I think what maybe you're not really looking at here is that, any individual shot, you can probably, if you work hard enough (and it can be hard work) justify how this hit for 22 damage which also poisoned you, was "not really a hit", and in D&D that works. But you keep doing that, long enough in, say d20 Modern, and I dunno - you might be fine - but my experienced crew of long time D&D players? They weren't fine. And from discussions of d20 Modern, a lot of other people who were fine with in D&D just found it over the top in d20 Modern.
 

And this thread is not weird? We have people saying that being shot multiple times and surviving is odd in a game where a bus sized reptile can use you as a chew toy and you walk away just fine.
That other thread almost instantly became a bizarre, branching argument not about rules or guns-in-fantasy but rather about how swords made by YouTubers kick butt, and also every historian is wrong because actually the real-world damage inflicted by guns is somehow overblown, again, because YouTube. Then came the charts. The charts!

I'll take dragons-vs.-muskets musings over muzzle velocity calculations any day.

But I also think it's fair game to talk about D&D HP in general, not related to strict, real-world realism, but to the tone and specific sense of realism within a given setting. In other words, does it feel "right" for the setting if a gunshot is gradually ticking away at your will to live, like everything else, or is a homebrew rule more appropriate here and there? I think that's a matter of how you want guns to feel in the game, and what rules can support that goal.

As for getting chewed by a dragon...I mean, this is why I don't play D&D anymore. Fights against enemies at that scale never felt interesting or satisfying to me in 5E. I think giant monster fights should be something you deal with plot-wise, not by bravely slashing and getting smashed until the math works out in your favor. And going back to the modern fantasy focus of this thread, one of the fun things about that kind of setting is that you often have more options to deal with mega threats. There's more tech, more tools, less stabby stabby.
 

Sithlord

Adventurer
I've seen this suggested a few times.
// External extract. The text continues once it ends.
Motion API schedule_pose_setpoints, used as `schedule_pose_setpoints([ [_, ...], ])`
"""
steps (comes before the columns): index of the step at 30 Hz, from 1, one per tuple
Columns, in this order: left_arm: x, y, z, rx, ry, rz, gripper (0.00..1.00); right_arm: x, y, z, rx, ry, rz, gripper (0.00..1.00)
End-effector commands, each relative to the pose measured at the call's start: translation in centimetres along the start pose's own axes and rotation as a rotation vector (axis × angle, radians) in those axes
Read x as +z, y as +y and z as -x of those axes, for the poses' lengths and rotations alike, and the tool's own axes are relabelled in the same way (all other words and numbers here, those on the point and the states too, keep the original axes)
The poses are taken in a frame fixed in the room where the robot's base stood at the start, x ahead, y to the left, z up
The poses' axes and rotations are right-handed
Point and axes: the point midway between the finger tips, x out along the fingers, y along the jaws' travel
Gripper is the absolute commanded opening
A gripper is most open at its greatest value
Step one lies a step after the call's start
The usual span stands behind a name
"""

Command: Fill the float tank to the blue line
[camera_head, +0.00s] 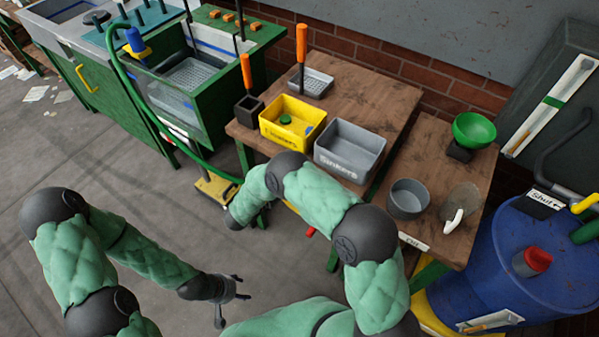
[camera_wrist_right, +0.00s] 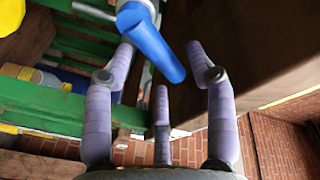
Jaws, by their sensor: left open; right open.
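The float tank (camera_head: 172,100) is a clear-walled box in a green frame at the upper left of the head view. A blue line (camera_head: 212,46) runs near its top, and a white perforated basket sits inside. I cannot tell the water level. A blue handle (camera_head: 134,38) with a yellow bracket stands at its left corner. My left gripper (camera_head: 240,290) is open and empty above the floor. My right gripper (camera_wrist_right: 162,70) is open in the wrist view, its fingers around a blue cylindrical handle (camera_wrist_right: 152,42); contact is unclear. The head view does not clearly show that gripper.
A green hose (camera_head: 118,75) loops by the tank. The wooden bench holds a yellow bin (camera_head: 309,113), a grey "Sinkers" bin (camera_head: 352,139), a grey pot (camera_head: 408,205) and a green bowl (camera_head: 474,130). A blue barrel (camera_head: 500,245) stands right. Floor at left is mostly clear.

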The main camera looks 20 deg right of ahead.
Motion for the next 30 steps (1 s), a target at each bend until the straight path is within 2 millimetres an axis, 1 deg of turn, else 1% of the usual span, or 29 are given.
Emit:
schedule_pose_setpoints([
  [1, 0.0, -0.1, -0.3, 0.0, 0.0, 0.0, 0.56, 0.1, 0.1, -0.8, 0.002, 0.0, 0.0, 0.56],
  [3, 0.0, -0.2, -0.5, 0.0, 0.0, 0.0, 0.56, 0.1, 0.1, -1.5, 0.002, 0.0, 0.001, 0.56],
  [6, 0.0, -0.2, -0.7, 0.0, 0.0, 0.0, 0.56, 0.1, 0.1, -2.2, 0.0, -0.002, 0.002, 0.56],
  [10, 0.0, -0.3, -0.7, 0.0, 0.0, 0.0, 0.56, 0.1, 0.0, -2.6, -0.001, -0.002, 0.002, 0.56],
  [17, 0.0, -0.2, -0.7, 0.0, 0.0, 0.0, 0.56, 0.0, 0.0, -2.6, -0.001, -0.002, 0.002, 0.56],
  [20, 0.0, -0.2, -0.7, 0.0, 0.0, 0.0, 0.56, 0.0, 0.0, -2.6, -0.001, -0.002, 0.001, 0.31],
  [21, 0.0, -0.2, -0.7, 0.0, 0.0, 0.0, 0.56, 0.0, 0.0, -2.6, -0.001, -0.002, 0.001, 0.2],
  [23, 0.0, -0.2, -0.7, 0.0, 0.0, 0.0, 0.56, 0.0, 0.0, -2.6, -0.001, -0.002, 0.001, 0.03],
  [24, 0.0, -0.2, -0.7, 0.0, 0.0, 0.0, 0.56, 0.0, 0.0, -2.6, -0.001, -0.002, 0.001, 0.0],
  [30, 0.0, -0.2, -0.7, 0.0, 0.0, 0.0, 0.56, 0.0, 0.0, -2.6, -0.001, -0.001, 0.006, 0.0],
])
Sadly I could never get into the original Mistborn books. Sandersons writing style just doesn't click with me. Thanks for the suggestion though.
I think I could watch his stuff as tv or movie. But I can’t get into it as a book. And i really don’t like his prose. He has ideas that don’t click with me. But i can see why others may like him. I have this problem with many modern writers that even have good ideas where i feel like they are describing something as it would be on a television screen as an episode. And that doesn’t mix well with me. I think there is a new writing style emerging like that (not sure). And I’m not saying it’s bad, just something that doesn’t appeal to me.
 

And i really don’t like his prose.
He's not a great prose writer. Or character writer (motivations tend towards the implausible and he himself admitted that he feels like too many times the hand of the author - him - has changed what a character might do away from what they'd really do). Or dialogue writer (with most of his characters, if you just had the dialogue, you could barely tell the characters apart).
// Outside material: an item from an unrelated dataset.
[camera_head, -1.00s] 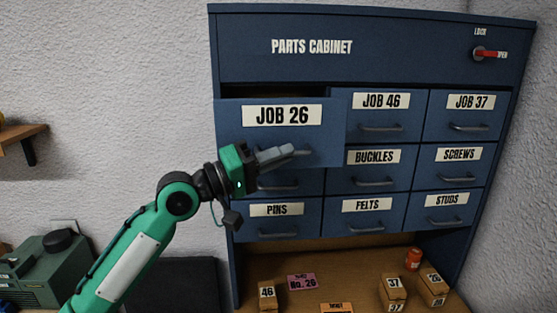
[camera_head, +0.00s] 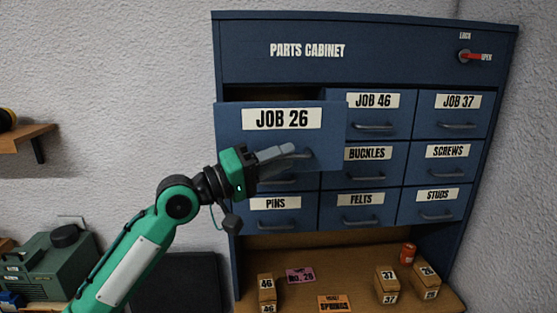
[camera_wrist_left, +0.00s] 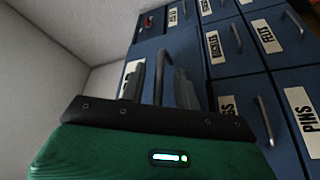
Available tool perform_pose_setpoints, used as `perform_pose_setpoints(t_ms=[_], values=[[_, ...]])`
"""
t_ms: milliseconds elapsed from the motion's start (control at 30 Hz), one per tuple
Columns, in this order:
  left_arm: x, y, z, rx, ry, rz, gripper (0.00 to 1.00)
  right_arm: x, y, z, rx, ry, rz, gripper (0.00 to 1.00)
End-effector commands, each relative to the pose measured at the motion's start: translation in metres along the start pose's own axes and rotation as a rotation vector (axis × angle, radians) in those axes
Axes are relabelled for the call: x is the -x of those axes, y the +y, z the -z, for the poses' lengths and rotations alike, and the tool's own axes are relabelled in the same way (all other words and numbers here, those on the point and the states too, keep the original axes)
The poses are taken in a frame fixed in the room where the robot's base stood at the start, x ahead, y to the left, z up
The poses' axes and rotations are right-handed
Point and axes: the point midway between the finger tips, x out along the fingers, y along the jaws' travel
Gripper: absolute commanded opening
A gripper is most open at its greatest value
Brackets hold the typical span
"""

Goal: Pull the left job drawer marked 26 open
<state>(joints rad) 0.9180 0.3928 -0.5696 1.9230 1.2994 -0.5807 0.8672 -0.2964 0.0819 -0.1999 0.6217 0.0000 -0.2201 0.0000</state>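The blue drawer marked JOB 26 (camera_head: 232,125) stands out from the upper left of the parts cabinet (camera_head: 400,70), with a dark opening showing above it. My left gripper (camera_head: 285,154) is at its grey handle (camera_head: 305,154), below the label. In the left wrist view, the two fingers of my left gripper (camera_wrist_left: 158,88) stand apart. The handle (camera_wrist_left: 159,65) shows between them with a gap beside it, so the gripper looks open around the handle. The fingers partly hide the handle in the head view. My right gripper is not in view.
Closed drawers JOB 46 (camera_head: 373,115) and JOB 37 (camera_head: 455,115) are to the right. PINS (camera_head: 275,216) is below. A red lever (camera_head: 470,56) points to OPEN. Small numbered boxes (camera_head: 387,284) and a red can (camera_head: 407,253) stand on the shelf underneath.

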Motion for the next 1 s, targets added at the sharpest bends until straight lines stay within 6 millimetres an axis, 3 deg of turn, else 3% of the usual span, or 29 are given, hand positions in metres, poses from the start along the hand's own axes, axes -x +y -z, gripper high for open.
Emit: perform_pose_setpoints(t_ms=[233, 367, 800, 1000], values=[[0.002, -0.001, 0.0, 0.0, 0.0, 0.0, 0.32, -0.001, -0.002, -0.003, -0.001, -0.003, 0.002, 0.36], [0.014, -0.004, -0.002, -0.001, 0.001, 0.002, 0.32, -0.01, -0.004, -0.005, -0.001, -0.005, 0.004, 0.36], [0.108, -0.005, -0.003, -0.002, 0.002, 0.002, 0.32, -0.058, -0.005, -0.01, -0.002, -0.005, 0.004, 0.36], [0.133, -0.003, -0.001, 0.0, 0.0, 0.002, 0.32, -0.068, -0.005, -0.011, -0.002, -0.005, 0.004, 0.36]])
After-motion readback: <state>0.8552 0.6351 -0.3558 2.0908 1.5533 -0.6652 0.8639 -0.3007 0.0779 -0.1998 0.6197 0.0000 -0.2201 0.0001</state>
What is confusing is sometimes he suddenly gets better, or worse. And I had no idea why until I found out he wrote most of his books in basic form 10+ years ago (maybe more 15 years ago now), and then they've been released in a different order to which he came up with them, and he's re-written a lot of them before release. So they're kind of all over the place quality-wise. You might seem improvement, but there's often a whole lot of turgid nonsense that an author who is now as experienced as him should have cut, but he doesn't because he already basically laid out some entire giant series of books and I think he wants to avoid getting into a GRRM situation where he changes too much and then gets stuck.

Anyway the end effect is that whilst he's great at devising sort of "easy to imagine, easy to mentally game" magic systems, and often quite good at describing action scenes, he absolutely definitely writes like he's describing a TV show/movie, as you say. You're right to say some other authors do it, but I think he's particularly obvious in doing it.
 

The key is how to design the right power balance in a encounter of katanas vs kalashnikovs. The players have to choose between to be shooters or martial-artists. The most of players aren't going to choose a specialist in hand-to-hand combat (barbarian, monk, paladin) class if there are firearms.